- Directive
Transcribe, verbatim, every line from the start of the entries through the line that contains "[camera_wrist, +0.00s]"; include both boundary lines and omit all others.

»»

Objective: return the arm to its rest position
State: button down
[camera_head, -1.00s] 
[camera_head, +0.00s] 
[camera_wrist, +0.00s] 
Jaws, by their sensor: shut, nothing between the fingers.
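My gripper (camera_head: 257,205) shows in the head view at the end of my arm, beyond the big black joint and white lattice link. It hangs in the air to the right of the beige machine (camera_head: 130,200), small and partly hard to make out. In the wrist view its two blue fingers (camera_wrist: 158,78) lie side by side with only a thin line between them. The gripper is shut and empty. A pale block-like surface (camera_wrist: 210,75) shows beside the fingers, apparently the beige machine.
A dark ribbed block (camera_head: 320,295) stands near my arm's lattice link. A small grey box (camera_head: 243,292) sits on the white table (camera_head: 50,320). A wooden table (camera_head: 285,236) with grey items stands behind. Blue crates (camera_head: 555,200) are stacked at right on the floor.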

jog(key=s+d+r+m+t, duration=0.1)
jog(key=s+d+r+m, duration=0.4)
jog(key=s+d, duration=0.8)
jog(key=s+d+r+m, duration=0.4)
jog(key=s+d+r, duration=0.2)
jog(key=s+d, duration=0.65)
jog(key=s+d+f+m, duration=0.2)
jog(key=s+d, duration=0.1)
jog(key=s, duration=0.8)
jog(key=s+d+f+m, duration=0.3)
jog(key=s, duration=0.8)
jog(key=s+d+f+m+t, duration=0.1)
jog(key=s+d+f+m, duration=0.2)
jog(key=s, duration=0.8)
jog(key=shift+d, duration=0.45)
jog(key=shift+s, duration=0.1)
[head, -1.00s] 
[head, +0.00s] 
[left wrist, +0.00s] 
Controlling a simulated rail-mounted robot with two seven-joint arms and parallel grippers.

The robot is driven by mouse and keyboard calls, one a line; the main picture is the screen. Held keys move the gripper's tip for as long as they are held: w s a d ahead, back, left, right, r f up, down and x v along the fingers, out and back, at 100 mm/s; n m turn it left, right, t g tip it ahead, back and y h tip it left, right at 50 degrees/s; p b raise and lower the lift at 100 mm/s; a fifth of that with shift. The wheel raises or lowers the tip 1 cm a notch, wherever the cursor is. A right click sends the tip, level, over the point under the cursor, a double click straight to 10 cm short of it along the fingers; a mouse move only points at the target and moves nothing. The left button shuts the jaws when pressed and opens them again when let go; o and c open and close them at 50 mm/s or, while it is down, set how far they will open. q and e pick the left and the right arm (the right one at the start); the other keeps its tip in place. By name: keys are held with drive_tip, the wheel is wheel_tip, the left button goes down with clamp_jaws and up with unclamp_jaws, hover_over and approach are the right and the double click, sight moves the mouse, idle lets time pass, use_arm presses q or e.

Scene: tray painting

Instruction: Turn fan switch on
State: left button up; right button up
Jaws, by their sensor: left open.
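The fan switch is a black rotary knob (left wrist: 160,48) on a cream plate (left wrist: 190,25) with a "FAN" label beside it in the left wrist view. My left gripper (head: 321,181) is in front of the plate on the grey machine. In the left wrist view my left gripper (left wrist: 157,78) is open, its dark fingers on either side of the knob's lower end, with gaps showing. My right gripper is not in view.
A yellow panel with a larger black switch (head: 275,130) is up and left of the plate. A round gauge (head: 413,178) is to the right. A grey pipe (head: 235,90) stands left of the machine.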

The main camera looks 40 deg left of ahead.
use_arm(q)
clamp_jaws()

««

- Response
Objective: return the arm to its rest position
State: button down
[camera_head, -1.00s] 
[camera_head, +0.00s] 
[camera_wrist, +0.00s] 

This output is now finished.